Iris reticulata: Its tiny flowers typically appear in February/March and look best grown in a handsome container, or a raised alpine/ gravel bed, where their subtle veinings and markings can be properly appreciated, while the plant also appreciates the extra- sharp drainage. Look out for Iris “Harmony” (deep blue flowers with yellow/white markings), “Alida” (blue with yellow markings, vigorous) and “Katharine Hodgkin” (yellow with blue/green markings). Plant bulbs 5in/12.5 cm deep and 4in/10cm apart into well-drained, rich soil/loam- based compost in full sun. (Height of 5-6in/ 12.5-15cm)

Gladiolus communis (subsp byzantinus) If you can’t help thinking that all gladioli are a little, shall we say, brash, then Gladiolus byzantinus will change your mind, proving that species-types are often so much more graceful than their overbred hybrid counterparts.

A hardy perennial that enjoys full sun and a very well-drained, sheltered site (it’s also quite happy in a pot/ container), its tall, deep magenta flower spikes appear in May/ June and are a lovely accompaniment to other early summer-flowering plants such as delphiniums, euphorbias, foxgloves, astrantias and silver foliage plants. Plant the corms 4-6in/ 10-15cm deep, (height 60cm)

Anemone nemorosa ‘Robinsoniana’ A Victorian variety named after the famous Irish gardener William Robinson, this hardy, dainty woodland plant is happy in light shade and moist but well-drained soil, so give it a spot beneath the branches of an early-flowering deciduous shrubs (for example witch hazel) or a small tree. Its ethereally beautiful, pale blue flowers are produced in April-May.

Plant the rhizomes 2-3in deep in generous drifts (height and spread of 6in/15cm x 12in/ 30cm)

Narcissus ‘Sailboat’: Another exceptionally fine bulbous variety that I first saw flowering in De Theetuin, the gardens of the Dutch garden designer Jacqueline van der Kloet southeast of Amsterdam. A jonquil-type daffodil, its deeply scented, ivory-white/primrose yellow flowers are carried in small clusters atop slender stems, and appear March-April. Give it full sun/light shade and a well- drained soil (height and spread 12in/30cm x 4in/10cm).
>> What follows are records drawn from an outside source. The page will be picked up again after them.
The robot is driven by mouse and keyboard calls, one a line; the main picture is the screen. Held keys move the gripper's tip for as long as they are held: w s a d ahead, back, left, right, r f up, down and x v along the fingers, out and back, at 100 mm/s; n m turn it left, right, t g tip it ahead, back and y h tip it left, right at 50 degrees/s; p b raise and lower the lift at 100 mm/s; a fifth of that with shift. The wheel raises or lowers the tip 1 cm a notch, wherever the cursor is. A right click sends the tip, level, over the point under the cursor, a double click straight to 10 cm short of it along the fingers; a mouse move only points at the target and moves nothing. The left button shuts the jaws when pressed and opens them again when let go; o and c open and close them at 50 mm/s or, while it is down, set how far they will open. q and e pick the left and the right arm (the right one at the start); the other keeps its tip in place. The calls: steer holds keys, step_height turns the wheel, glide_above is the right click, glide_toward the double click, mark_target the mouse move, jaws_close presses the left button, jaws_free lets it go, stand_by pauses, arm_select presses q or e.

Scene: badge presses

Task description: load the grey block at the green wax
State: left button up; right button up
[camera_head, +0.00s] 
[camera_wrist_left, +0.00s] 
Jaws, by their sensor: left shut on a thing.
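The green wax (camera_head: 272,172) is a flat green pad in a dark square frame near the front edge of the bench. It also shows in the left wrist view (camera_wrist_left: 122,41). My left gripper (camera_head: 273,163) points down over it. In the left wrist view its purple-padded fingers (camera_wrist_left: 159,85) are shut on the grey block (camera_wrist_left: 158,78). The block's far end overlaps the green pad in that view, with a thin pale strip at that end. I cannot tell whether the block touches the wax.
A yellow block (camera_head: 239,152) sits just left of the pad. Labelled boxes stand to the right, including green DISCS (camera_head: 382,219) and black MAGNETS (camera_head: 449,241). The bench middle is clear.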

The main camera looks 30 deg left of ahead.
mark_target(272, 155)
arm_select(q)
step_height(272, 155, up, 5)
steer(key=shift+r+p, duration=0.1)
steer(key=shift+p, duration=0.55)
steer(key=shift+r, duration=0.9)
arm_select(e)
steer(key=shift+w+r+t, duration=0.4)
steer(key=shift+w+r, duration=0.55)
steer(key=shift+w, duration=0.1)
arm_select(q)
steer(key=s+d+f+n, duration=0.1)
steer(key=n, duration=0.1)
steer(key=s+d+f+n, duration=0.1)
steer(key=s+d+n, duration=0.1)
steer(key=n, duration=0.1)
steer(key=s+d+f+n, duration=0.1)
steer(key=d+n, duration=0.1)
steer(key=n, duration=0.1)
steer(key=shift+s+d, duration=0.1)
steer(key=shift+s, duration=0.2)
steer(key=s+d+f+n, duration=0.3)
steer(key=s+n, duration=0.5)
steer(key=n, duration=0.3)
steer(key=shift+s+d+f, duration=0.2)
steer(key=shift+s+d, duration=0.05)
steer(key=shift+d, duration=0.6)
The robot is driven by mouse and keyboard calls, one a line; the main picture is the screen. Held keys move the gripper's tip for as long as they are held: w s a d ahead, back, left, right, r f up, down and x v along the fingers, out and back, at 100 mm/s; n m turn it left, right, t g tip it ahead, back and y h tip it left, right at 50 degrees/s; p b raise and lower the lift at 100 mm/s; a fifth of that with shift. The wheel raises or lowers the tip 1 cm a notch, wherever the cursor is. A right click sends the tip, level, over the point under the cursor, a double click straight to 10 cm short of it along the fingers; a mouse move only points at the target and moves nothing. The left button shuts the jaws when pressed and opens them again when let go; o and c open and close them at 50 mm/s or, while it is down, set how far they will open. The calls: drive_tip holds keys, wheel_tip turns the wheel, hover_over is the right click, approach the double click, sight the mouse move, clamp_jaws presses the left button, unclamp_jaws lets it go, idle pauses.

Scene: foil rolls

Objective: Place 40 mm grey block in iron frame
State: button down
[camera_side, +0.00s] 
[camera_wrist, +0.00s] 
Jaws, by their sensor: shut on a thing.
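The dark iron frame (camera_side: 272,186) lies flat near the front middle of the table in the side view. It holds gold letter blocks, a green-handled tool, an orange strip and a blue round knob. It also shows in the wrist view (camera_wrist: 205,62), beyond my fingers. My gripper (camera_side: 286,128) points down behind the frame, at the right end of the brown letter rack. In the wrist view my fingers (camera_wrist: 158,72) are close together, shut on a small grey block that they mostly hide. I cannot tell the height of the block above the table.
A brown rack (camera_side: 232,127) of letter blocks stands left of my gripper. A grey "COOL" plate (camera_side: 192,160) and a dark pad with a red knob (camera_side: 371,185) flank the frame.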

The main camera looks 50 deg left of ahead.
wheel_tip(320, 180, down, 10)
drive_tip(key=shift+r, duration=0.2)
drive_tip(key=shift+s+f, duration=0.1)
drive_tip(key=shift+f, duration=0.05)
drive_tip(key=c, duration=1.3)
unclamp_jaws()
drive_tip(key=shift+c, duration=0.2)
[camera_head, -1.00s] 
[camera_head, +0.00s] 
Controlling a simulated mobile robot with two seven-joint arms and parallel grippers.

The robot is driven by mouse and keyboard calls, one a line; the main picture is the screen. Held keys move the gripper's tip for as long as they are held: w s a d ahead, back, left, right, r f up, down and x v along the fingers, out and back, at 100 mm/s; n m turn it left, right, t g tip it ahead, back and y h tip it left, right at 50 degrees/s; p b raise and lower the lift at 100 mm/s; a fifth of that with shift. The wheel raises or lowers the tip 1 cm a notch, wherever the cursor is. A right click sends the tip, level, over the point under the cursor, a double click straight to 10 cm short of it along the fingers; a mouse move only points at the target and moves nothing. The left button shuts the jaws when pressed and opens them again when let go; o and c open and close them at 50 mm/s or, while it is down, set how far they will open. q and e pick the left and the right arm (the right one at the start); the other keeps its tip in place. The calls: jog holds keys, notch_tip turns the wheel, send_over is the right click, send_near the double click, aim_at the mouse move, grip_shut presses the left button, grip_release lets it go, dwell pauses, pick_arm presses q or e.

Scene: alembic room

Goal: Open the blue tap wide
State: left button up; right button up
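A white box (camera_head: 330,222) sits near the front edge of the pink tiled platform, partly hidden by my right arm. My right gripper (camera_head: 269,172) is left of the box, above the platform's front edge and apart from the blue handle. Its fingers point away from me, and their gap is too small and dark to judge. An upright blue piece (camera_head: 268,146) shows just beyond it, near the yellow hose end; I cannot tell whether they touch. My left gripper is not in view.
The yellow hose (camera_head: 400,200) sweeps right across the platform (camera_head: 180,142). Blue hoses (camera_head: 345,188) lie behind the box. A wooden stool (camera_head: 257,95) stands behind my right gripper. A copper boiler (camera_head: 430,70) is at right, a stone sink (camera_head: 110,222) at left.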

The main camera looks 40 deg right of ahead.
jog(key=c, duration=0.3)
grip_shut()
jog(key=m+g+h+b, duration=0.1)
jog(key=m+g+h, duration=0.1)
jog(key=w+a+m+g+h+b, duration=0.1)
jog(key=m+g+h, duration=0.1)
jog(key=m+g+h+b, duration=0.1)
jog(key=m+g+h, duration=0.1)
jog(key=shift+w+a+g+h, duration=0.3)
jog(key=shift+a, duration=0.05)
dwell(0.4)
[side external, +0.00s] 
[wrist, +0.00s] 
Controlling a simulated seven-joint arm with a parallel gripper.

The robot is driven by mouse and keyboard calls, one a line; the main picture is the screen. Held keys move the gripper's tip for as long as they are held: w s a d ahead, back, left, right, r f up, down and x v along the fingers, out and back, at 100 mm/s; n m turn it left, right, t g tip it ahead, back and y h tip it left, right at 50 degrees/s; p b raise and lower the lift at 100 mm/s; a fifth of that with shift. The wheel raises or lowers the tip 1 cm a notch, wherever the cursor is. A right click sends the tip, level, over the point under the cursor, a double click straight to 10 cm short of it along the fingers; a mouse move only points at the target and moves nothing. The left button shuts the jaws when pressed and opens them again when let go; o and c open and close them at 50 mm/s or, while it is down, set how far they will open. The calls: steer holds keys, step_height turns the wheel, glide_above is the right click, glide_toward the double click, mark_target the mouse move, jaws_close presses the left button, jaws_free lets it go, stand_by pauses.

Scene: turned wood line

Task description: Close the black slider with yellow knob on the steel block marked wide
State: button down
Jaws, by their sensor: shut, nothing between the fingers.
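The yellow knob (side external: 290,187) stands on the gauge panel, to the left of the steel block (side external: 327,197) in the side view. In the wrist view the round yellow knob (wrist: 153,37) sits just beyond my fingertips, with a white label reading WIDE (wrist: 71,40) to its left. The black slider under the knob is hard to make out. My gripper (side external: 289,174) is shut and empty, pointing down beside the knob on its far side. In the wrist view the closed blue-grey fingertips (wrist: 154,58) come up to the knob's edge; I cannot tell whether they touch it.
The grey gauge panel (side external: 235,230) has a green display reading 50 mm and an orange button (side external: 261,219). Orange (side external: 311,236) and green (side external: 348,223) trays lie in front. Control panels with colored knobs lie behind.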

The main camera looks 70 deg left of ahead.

Tulips: Varieties that I’m planning to plant this autumn include “Pittsburgh” (April-May flowering,Triumph-type, 50cm tall, raspberry-pink with a silvery sheen); “Purple Flag” (April-May flowering,Triumph-type, 45cm tall with royal purple flowers); “Belle Epoque” (double-late type, 45cm tall, with antique-pink ruffled double flowers). Plant bulbs very deep (at least 10in/25cm) into fertile, well drained soil to encourage them to reflower in subsequent years.

Crocus tommasinianus: If you’re looking for a crocus that will naturalise itself in wilder areas of the garden to create gentle drifts of colour in early spring, this is the one. Happy in poor to average soil, either in full sun or in light shade beneath the branches of deciduous shrubs and trees, it produces its star-shaped, golden-stamened, purple flowers in February-March. Plant the bulbs 4in/10cm deep in generous drifts. Height 4in/10cm.

Recommended Irish specialist bulb suppliers include Mr Middleton (mrmiddleton.com) and Beechill Bulbs (bulbs.ie), while good specialist UK suppliers include Avon Bulbs (avonbulbs.co.uk), Sarah Raven (sarahraven.com) and Peter Nyssen (peternyssen.com).